### EXERCISE DETAILS
Copy each line of the records that contains the word "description".

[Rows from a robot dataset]
....

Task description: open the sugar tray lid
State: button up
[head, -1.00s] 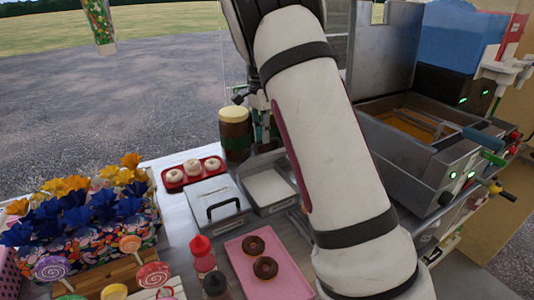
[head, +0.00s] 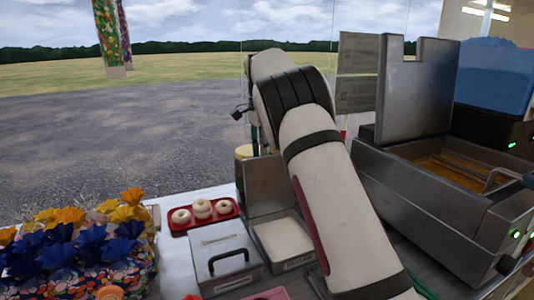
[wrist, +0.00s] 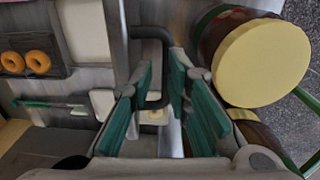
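The sugar tray (head: 284,239) is a grey metal tray with white contents in the head view. Its lid (head: 268,184) stands raised behind it, so the tray is open to view. In the wrist view my gripper (wrist: 160,70) has its green-padded fingers apart. The bent dark handle (wrist: 137,32) of a lid lies between or just beyond the fingertips. I see no firm grip on it, and whether a finger touches it is unclear. In the head view my arm hides the gripper.
A closed metal tray (head: 214,247) with a black handle stands left of the sugar tray. A red tray of doughnuts (head: 184,225) is behind it. A jar with a yellow lid (wrist: 262,62) stands close to my gripper. The metal fryer (head: 425,205) is at right.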

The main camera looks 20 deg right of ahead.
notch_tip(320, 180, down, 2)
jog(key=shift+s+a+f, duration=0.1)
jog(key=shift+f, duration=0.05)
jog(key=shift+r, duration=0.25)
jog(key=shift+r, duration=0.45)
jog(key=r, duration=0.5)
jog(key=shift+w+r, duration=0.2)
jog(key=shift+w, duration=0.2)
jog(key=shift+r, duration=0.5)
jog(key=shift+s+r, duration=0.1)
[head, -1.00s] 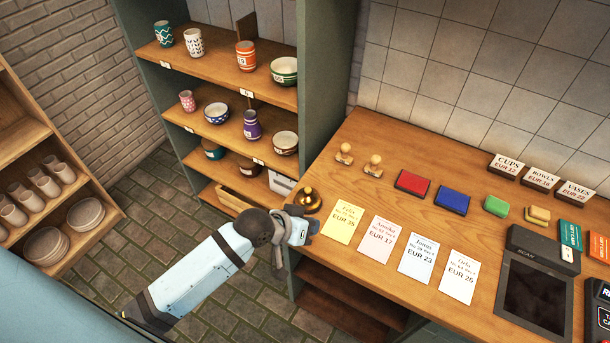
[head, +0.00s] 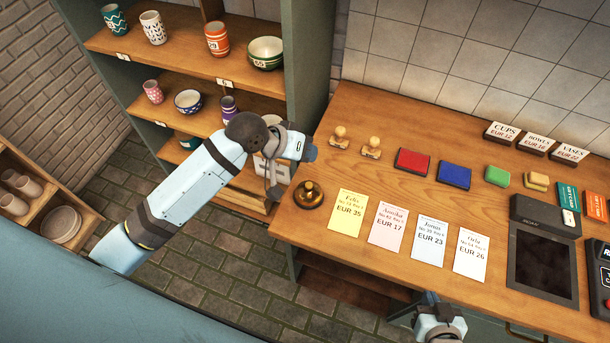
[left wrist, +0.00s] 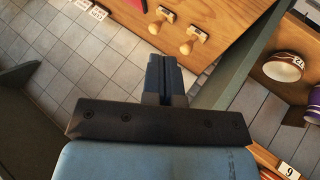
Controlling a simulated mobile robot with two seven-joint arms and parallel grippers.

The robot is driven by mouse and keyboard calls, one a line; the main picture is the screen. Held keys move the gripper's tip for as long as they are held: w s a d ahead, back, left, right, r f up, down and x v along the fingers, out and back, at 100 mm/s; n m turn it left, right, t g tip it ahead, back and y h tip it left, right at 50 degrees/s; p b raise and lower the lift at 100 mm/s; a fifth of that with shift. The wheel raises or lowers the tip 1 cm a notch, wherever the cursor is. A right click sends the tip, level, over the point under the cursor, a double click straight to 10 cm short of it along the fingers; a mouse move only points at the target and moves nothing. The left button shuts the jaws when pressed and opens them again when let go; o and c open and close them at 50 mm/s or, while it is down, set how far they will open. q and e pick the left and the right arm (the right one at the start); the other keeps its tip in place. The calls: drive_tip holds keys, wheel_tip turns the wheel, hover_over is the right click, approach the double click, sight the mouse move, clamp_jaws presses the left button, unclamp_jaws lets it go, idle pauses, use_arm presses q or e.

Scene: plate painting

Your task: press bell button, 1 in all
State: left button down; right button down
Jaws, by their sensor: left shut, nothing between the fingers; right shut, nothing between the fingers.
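The brass bell (head: 309,194) with its button on top stands upright at the left end of the wooden counter (head: 400,130). My left gripper (head: 308,150) is shut and empty. In the head view it shows just above the bell and left of the two wooden stamps (head: 340,137), apart from the bell. In the left wrist view my left gripper (left wrist: 163,75) points toward the counter, with the stamps (left wrist: 195,40) beyond it; the bell is not visible there. My right gripper (head: 432,298) shows only partly at the bottom edge, in front of the counter, and is empty.
A shelf with cups and bowls (head: 180,55) stands behind my left arm.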

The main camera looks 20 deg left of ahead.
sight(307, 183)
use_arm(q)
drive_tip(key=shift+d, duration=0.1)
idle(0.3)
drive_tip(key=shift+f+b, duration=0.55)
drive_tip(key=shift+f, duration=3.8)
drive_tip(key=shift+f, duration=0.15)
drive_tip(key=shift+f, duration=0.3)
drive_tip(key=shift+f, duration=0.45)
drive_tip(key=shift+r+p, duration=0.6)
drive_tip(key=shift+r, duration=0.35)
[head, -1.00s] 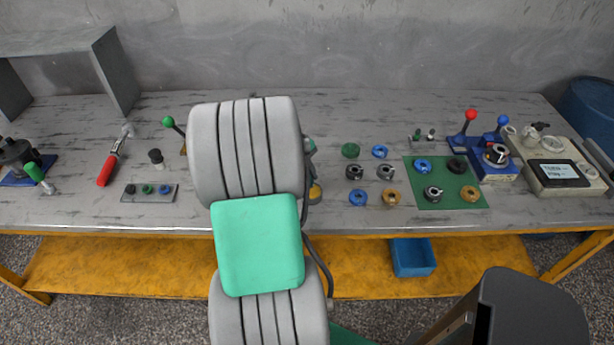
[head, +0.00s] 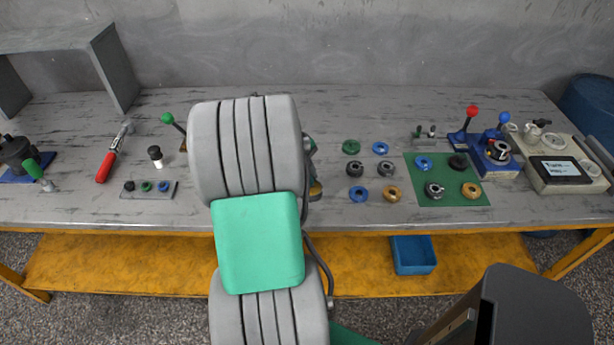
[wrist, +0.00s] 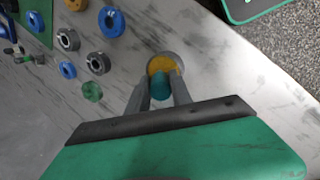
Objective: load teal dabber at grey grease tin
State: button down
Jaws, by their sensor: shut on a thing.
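In the wrist view, my gripper (wrist: 161,92) is shut on the teal dabber (wrist: 160,86), with one grey finger on each side of it. The dabber's end points at the grey grease tin (wrist: 178,57), a round tin with orange-yellow grease inside. The dabber overlaps the tin's near part in this view, and I cannot tell whether it touches the grease.
Several blue, green, tan and dark rings (head: 358,195) lie right of my arm, with a green mat (head: 456,198) beyond them. A red-handled tool (head: 107,165) and a small strip of rings (head: 135,195) lie to the left. The bench's front edge is close.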

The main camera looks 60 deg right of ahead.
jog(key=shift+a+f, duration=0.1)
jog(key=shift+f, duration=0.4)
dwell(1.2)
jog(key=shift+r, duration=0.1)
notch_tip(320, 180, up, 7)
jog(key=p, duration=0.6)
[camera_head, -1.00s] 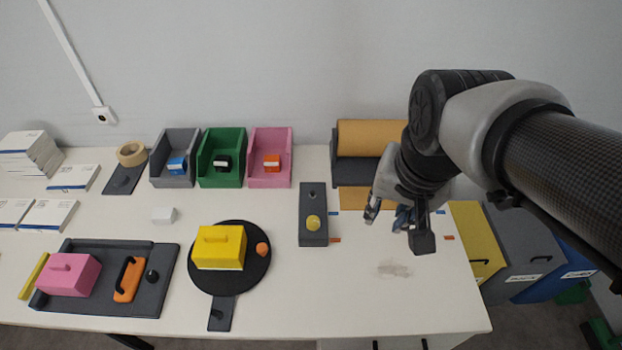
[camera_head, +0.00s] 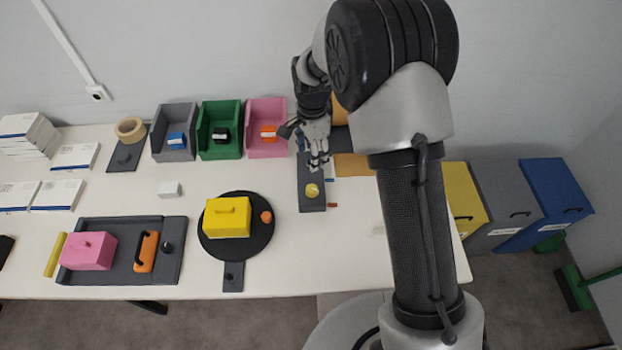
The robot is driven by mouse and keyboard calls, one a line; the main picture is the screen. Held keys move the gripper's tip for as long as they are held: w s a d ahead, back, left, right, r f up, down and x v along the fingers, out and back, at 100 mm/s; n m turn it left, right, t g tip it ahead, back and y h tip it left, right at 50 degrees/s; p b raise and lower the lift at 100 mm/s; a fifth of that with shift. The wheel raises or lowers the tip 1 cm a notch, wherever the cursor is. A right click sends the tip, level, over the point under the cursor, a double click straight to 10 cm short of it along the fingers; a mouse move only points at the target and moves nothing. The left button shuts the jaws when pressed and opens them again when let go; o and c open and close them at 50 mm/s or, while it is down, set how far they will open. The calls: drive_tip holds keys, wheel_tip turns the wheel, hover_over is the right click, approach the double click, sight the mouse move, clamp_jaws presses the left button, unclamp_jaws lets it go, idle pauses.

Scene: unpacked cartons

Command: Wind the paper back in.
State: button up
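The brown paper roll (camera_head: 339,110) sits in its dark holder at the back of the table, mostly hidden behind my arm. A flat piece of brown paper (camera_head: 352,167) shows in front of the holder; my arm hides its right side. A dark block with a yellow knob (camera_head: 312,191) stands just left of the paper. My gripper (camera_head: 318,164) is over the far end of this block, pointing down, behind the knob. Its fingers are small and overlap, so I cannot tell their opening or whether they touch the block.
Grey, green and pink bins (camera_head: 267,140) stand close left of my gripper. A black turntable (camera_head: 262,238) with a yellow box is nearer the front. A blue mark and an orange mark (camera_head: 332,205) lie beside the knob block. The table front between turntable and arm is clear.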

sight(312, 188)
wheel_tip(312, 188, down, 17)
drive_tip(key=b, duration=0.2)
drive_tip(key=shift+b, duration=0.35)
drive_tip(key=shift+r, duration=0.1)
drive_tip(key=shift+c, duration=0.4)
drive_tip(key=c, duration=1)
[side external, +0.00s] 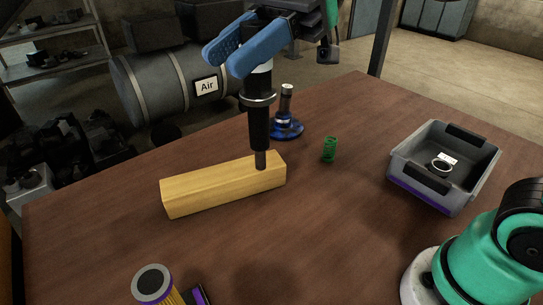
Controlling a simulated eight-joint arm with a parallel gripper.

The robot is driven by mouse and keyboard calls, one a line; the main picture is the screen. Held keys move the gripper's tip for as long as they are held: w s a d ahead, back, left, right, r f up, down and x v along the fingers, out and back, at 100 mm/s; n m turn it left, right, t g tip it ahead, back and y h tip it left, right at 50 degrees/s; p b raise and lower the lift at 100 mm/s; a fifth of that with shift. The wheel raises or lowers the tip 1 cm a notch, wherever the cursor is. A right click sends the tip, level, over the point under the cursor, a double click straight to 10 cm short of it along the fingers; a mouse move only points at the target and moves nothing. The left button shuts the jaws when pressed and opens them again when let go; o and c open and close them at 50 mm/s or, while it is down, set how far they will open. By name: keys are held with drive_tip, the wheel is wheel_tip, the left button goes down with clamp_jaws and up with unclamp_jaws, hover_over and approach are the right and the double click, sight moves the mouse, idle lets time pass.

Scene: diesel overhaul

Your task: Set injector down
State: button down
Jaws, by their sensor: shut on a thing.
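The injector (259,125) is a dark, upright cylinder with a metal collar and a narrow tip pointing down. My gripper (243,52) has blue fingers and is shut on the injector's light-coloured top. The injector's tip is at the right end of a yellow wooden block (215,190). I cannot tell whether the tip touches the block, stands in it or is just in front of or behind its edge.
A blue-based part with an upright stem (286,125) stands just behind the injector. A green spring (329,150) stands to the right. A grey bin (403,172) holding a ring is further right. A purple-trimmed cylinder (153,284) is at the front left. The table (330,220) is clear in the middle.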

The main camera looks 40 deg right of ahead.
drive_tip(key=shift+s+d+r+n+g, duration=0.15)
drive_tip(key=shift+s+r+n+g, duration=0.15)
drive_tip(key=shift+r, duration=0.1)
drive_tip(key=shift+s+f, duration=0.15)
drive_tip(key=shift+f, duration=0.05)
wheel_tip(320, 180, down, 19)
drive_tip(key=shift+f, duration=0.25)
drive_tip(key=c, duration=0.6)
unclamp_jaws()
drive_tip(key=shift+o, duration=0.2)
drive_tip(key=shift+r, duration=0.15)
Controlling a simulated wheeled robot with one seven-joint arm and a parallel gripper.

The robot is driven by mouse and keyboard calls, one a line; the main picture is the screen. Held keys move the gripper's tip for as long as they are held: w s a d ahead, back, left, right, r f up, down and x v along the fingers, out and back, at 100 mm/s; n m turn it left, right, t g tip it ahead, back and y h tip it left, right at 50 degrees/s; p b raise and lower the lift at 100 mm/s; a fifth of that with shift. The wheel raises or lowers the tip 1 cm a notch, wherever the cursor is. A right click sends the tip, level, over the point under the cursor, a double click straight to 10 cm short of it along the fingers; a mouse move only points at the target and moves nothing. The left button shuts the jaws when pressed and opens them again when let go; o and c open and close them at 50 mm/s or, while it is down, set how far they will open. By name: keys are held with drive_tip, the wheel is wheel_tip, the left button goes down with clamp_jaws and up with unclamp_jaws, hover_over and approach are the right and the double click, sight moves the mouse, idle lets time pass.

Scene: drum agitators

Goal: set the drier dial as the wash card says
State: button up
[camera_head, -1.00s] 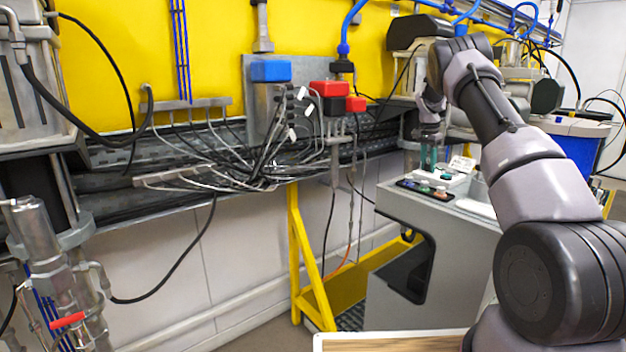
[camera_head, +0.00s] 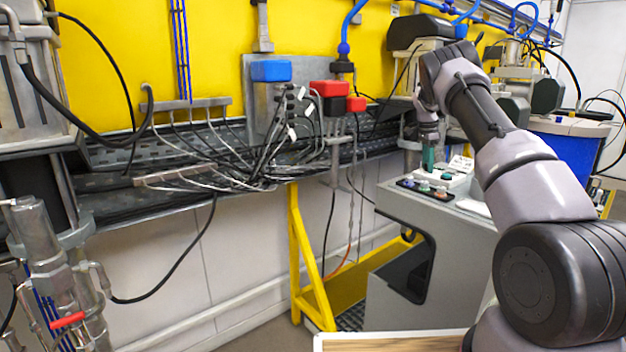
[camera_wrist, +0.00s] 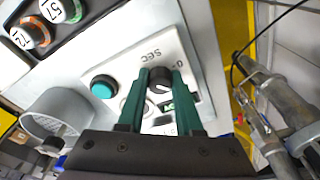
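The drier dial (camera_wrist: 160,84) is a dark round knob with a pale pointer, set in a white panel (camera_wrist: 125,68) marked "SEC". My gripper (camera_wrist: 161,77) has two green fingers, one on each side of the dial. The fingers stand apart, and I cannot see clear contact with the dial. In the head view my gripper (camera_head: 428,160) is low over the panel, and the dial is hidden there. A small white card (camera_head: 461,163) stands just right of the gripper; its print is too small to read, and I cannot tell whether it is the wash card.
A teal button (camera_wrist: 103,87) sits beside the dial. A black tray (camera_wrist: 75,35) holds round pieces numbered 57 and 72. A grey cup-like part (camera_wrist: 58,112) is near the panel. The grey cabinet (camera_head: 440,225) carries all this. Pipes and cables hang by the yellow wall (camera_head: 215,50).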

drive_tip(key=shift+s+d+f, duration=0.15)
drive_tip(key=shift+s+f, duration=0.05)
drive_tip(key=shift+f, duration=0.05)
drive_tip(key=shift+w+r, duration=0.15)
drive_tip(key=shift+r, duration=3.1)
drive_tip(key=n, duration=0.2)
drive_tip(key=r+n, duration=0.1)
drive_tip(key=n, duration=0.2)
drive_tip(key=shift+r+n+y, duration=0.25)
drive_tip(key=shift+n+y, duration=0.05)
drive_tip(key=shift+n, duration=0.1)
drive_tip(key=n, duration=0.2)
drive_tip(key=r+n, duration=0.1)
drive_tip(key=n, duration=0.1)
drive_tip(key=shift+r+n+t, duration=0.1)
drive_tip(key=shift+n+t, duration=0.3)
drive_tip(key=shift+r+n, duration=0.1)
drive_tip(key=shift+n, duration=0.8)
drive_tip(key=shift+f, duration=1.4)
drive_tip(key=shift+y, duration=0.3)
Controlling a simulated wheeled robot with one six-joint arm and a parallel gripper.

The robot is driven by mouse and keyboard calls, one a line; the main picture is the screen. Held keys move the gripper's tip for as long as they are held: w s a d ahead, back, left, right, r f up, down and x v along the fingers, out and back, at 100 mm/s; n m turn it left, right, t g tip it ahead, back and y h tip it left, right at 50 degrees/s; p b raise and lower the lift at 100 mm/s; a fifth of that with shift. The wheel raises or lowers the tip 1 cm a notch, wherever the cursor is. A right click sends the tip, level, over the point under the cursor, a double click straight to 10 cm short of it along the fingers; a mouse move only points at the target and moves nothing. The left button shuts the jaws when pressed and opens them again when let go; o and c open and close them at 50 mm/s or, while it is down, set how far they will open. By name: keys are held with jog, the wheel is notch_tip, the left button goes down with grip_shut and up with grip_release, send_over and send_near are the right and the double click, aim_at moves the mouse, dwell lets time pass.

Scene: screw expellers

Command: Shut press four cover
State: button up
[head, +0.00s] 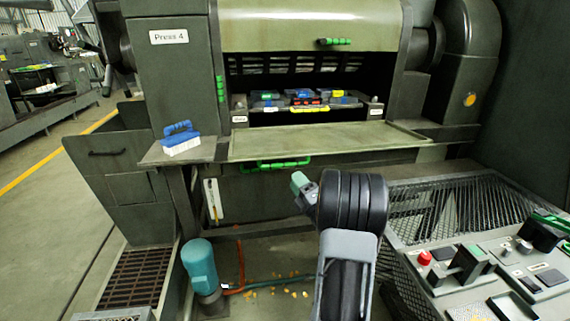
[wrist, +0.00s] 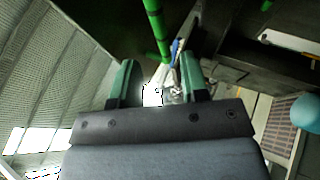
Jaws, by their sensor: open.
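Press four (head: 168,37), labelled "Press 4", stands with its front opening uncovered. A curved olive panel (head: 300,22) with a green handle (head: 335,41) is above the opening. A flat olive panel (head: 320,141) juts out below it, with another green handle (head: 275,165) under its front edge. I cannot tell for certain which panel is the cover. My gripper (head: 300,184) is just below the right end of the lower handle. In the wrist view, my gripper (wrist: 158,84) is open, with a green bar (wrist: 153,28) beyond its fingers; contact is unclear.
Several coloured tools (head: 305,97) lie inside the opening. A blue-handled brush (head: 181,139) sits on the left ledge. A teal motor (head: 202,267) stands on the floor. A control panel (head: 495,275) and mesh guard (head: 440,205) are at the right.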

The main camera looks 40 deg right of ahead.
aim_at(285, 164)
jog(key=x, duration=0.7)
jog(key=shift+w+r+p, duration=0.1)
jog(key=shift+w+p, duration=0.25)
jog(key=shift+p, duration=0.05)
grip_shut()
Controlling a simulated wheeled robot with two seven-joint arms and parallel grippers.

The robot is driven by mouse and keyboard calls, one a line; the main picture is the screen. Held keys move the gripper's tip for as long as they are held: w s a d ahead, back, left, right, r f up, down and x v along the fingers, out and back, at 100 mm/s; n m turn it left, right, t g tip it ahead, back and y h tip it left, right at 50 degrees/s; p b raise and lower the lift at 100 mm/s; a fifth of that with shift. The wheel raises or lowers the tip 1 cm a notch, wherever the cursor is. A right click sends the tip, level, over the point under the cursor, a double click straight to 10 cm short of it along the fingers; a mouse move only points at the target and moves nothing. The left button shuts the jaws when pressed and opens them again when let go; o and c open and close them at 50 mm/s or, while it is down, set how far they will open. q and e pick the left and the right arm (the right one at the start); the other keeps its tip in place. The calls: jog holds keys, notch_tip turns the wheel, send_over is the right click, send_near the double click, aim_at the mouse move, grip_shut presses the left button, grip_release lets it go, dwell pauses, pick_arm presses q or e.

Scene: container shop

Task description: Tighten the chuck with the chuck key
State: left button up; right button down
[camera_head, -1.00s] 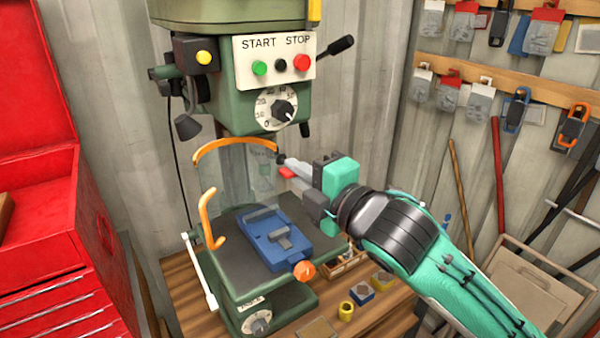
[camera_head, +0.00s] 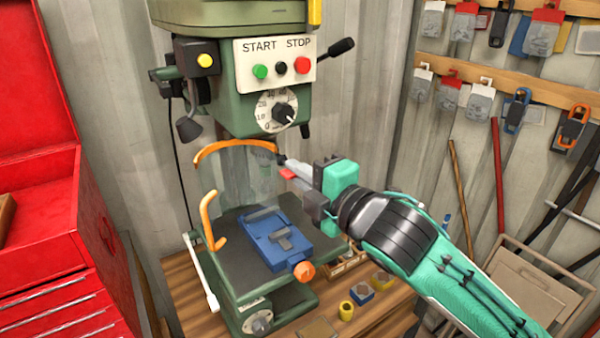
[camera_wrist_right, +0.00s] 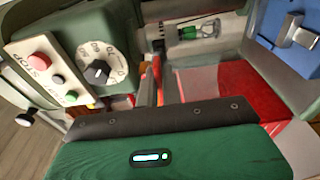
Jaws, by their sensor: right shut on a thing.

....

### TASK ANSWER
Task description: open the sugar tray lid
Task description: Tighten the chuck with the chuck key

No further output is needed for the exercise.